Selain masalah yang muncul dari tiap daerah, meningkatnya populasi penduduk serta menurunnya kualitas lingkungan juga menjadi faktor pendukung krisis air bersih ini. Koordinator IUWASH, Jawa Tengah, Jefry Budiman mengatakan, populasi dan kerusakan lingkungan mengakibatkan neraca air bersih di Indonesia sangat kurang. Sehingga ketersediaan air bersih tidak sebanding dengan kebutuhan masyarakat.
Oleh karena itu, kini bermunculan beberapa upaya yang diharapkan dapat mengatasi masalah sanitasi di indonesia. Tidak hanya mengandalkan upaya Pemerintah, peran dari dunia usaha juga di butuhkan. Kurangnya penyediaan akses air bersih dan sanitasi yang memadai di Indonesia terutama didaerah-daerah terpencil, mendorong sejumlah perusahaan memfokuskan kegiatan Corporate Social Responsibility (CSR) pada bidang kesehatan, seperti penyediaan sarana air bersih serta sanitasi. Tujuannya tak lain, agar masyarakat di daerah bisa meningkatkan pola hidup bersih dan sehat lewat fasilitas tersebut. Secara spesifik dunia usaha dapat berperan dalam menyelamatkan keberlangsungan sumber air bersih masyarakat. Beberapa upaya yang bisa dilakukan oleh dunia usaha di antaranya mengembangkan sistem reboisasi, sumur resapan dan pembuatan biopori. Untuk membangun sistem tersebut harus diawali dengan kajian agar pembangunan sistem ini menjadi sia-sia dan tidak optimal.
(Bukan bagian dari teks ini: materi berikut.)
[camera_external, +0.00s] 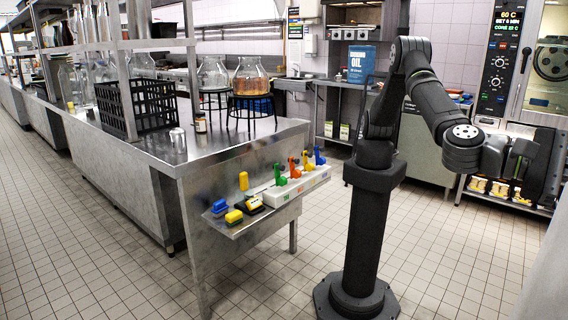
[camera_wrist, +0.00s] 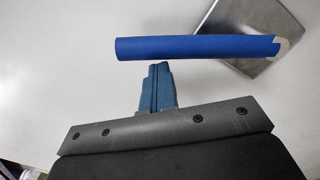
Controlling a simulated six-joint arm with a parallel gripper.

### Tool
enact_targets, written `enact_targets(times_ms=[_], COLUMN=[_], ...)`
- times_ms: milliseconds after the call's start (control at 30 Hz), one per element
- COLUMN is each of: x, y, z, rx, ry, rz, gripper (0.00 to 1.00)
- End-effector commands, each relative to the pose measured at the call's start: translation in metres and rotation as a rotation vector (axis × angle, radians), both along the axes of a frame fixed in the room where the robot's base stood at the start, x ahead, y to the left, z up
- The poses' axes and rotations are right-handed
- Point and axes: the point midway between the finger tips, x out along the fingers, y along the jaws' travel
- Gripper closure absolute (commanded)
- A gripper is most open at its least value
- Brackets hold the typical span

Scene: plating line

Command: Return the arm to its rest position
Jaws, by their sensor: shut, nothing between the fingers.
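In the wrist view the fingers of my gripper (camera_wrist: 158,68) are closed together with nothing between them. A blue cylindrical bar (camera_wrist: 195,47) lies across the view just beyond the fingertips. I cannot tell whether the fingertips touch it. A grey metal plate (camera_wrist: 250,30) shows behind the bar's right end, against a plain pale surface. In the external view my arm stands on its dark column and bends over to the right. Its wrist end is in front of the oven, and the fingertips cannot be made out there.
A steel oven with a lit control panel (camera_external: 497,62) stands behind my wrist. On the left is a steel counter (camera_external: 225,142) with glass vessels and a black crate (camera_external: 152,108). A small shelf (camera_external: 250,216) on its end holds coloured items. The tiled floor around my base is clear.

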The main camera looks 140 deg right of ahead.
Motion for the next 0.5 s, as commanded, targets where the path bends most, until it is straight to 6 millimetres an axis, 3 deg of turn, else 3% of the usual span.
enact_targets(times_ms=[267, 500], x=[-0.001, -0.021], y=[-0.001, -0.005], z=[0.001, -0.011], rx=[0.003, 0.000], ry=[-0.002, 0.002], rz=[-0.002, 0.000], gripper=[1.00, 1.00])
Namun, Indonesia membutuhkan setidaknya Rp 56 triliun untuk mempercepat pembangunan sanitasi. Hal ini mengingat masih ada 109 juta penduduk yang belum punya akses terhadap sanitasi dan air bersih yang memadai. 76% penduduk perkotaan saat ini sudah terakses sanitasi yang baik, jauh dibanding penduduk pedesaan yang masih di angka 47%. Dengan angka itu, Indonesia masih memerlukan dana percepatan pembanguan sanitasi sampai 2020 nanti mencapai Rp 56 triliun. Dana itu sebagian sudah di peroleh baik lewat APBN, donor, public private partnership dan CSR. Dengan adanya program ini, sangat diharapkan masalah air bersih dan sanitasi di Indonesia dapat menemukan titik terangnya.